*EXERCISE OBJECTIVE*.
Take each line that has the word "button" and return it.

*PROVIDED DATA*.
%%
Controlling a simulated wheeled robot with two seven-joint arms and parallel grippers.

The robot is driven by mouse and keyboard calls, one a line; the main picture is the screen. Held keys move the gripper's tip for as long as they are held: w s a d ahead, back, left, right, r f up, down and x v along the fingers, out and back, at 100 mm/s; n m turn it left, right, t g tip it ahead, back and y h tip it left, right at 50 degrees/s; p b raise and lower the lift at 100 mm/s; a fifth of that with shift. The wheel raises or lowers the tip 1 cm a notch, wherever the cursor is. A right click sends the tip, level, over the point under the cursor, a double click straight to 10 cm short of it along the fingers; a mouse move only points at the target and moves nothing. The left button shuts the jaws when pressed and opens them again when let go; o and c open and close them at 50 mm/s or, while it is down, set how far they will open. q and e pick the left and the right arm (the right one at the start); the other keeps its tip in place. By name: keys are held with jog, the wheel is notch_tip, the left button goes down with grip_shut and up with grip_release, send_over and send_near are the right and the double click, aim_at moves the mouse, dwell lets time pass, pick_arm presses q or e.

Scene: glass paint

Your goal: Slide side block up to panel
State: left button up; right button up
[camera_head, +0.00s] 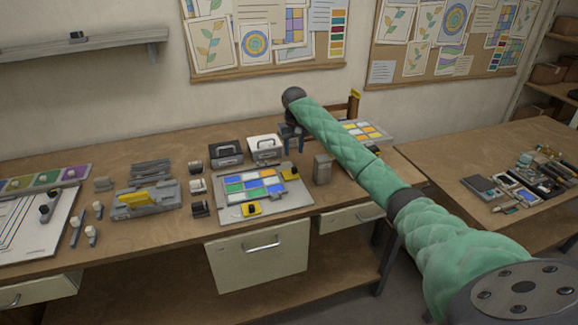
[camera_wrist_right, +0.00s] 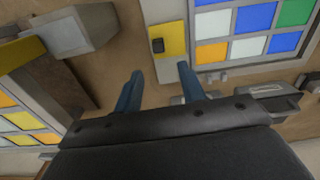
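A second yellow block (camera_head: 251,210) lies at the panel's front edge. My right gripper (camera_head: 294,148) is behind the right side block, above the table. Its blue fingers (camera_wrist_right: 160,72) are apart and empty, with the block just beyond the tips. My left gripper is not in view.
A grey block (camera_head: 322,170) stands right of the board. A black case (camera_head: 226,153) and a white case (camera_head: 264,148) sit behind it. Another coloured panel (camera_head: 378,133) is at the back right. Several dark holders (camera_head: 199,208) and a grey fixture (camera_head: 146,203) are to the left.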

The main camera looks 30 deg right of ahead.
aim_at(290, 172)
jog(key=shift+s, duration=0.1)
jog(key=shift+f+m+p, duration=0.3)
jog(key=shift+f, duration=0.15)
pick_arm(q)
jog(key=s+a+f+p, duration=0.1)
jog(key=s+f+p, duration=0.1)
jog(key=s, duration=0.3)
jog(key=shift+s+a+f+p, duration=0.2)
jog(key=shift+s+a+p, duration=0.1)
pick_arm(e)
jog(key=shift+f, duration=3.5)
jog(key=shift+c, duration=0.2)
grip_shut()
%%
*SOLUTION TO THE EXERCISE*.
The robot is driven by mouse and keyboard calls, one a line; the main picture is the screen. Held keys move the gripper's tip for as long as they are held: w s a d ahead, back, left, right, r f up, down and x v along the fingers, out and back, at 100 mm/s; n m turn it left, right, t g tip it ahead, back and y h tip it left, right at 50 degrees/s; p b raise and lower the lift at 100 mm/s; a fifth of that with shift. The wheel raises or lowers the tip 1 cm a notch, wherever the cursor is. A right click sends the tip, level, over the point under the cursor, a double click straight to 10 cm short of it along the fingers; a mouse move only points at the target and moves nothing. The left button shuts the jaws when pressed and opens them again when let go; o and c open and close them at 50 mm/s or, while it is down, set how far they will open. q and e pick the left and the right arm (the right one at the start); the other keeps its tip in place. By name: keys are held with jog, the wheel is notch_tip, the left button goes down with grip_shut and up with grip_release, send_over and send_near are the right and the double click, aim_at moves the mouse, dwell lets time pass, pick_arm presses q or e.
State: left button up; right button up

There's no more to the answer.